# Start of MATERIAL
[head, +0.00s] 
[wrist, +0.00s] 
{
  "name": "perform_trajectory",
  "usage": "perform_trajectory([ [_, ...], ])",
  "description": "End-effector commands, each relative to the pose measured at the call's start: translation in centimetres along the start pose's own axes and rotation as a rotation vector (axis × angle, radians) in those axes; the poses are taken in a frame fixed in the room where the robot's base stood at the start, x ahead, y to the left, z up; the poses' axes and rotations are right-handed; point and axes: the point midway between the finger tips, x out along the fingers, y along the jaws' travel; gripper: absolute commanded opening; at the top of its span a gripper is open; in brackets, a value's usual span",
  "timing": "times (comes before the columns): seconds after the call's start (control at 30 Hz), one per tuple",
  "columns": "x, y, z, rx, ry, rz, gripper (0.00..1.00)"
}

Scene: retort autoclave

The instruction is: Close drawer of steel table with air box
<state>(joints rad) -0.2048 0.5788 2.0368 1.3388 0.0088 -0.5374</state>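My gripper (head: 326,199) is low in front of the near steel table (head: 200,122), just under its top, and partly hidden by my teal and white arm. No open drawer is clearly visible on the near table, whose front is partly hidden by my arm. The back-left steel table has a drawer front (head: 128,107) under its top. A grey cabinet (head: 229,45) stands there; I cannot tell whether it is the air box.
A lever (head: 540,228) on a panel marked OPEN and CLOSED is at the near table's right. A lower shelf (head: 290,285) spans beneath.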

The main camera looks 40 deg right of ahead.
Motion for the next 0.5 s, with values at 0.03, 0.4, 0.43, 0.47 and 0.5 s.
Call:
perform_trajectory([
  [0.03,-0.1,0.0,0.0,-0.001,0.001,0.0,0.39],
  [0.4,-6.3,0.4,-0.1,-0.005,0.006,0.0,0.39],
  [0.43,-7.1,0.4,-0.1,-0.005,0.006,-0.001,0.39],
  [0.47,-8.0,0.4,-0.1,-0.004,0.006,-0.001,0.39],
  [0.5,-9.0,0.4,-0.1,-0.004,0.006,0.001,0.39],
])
# End of MATERIAL
## WORK TO BE COMPLETED
Exactly how many lines of the listing above contain the string "columns"? Give no more than the number.

## SOLUTION BELOW
2